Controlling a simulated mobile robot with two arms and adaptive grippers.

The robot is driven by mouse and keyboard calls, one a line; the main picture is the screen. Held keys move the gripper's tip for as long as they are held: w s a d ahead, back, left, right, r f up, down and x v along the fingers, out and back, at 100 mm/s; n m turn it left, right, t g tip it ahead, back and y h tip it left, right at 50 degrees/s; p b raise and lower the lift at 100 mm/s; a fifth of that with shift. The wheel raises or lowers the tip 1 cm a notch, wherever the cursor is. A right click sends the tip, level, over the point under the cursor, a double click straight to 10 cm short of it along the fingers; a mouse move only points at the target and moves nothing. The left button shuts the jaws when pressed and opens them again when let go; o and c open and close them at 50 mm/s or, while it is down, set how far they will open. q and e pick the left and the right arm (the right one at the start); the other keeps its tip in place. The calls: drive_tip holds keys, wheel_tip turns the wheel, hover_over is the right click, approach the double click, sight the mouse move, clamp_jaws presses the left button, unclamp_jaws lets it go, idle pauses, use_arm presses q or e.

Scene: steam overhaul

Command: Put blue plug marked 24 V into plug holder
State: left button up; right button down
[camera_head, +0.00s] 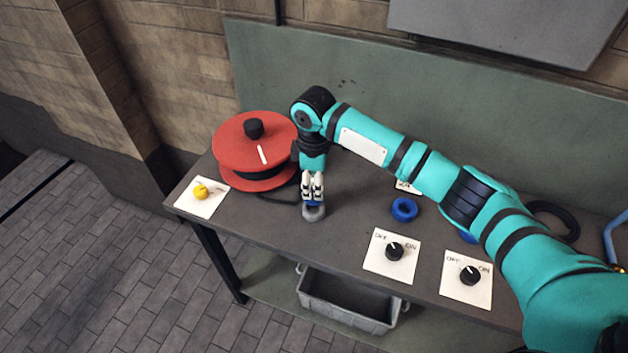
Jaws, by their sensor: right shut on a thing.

++++

In this exercise, set down all of the data exactly, without the pictures.

Controlling a simulated mobile robot with two arms and adaptive grippers.

The robot is driven by mouse and keyboard calls, one a line; the main picture is the screen. Held keys move the gripper's tip for as long as they are held: w s a d ahead, back, left, right, r f up, down and x v along the fingers, out and back, at 100 mm/s; n m turn it left, right, t g tip it ahead, back and y h tip it left, right at 50 degrees/s; p b raise and lower the lift at 100 mm/s; a fifth of that with shift. The wheel raises or lowers the tip 1 cm a notch, wherever the cursor is. A right click sends the tip, level, over the point under the cursor, a double click straight to 10 cm short of it along the fingers; a mouse move only points at the target and moves nothing. The left button shuts the jaws when pressed and opens them again when let go; o and c open and close them at 50 mm/s or, while it is down, set how far they will open. q and e pick the left and the right arm (the right one at the start); the other keeps its tip in place. The calls: drive_tip holds keys, wheel_tip turns the wheel, hover_over is the right click, approach the double click, sight the mouse move, clamp_jaws presses the left button, unclamp_jaws lets it go, idle pauses, use_arm presses q or e.

Scene: steam overhaul

Command: Put blue plug marked 24 V into plug holder
State: left button up; right button down
[camera_head, +0.00s] 
Jaws, by their sensor: right shut on a thing.

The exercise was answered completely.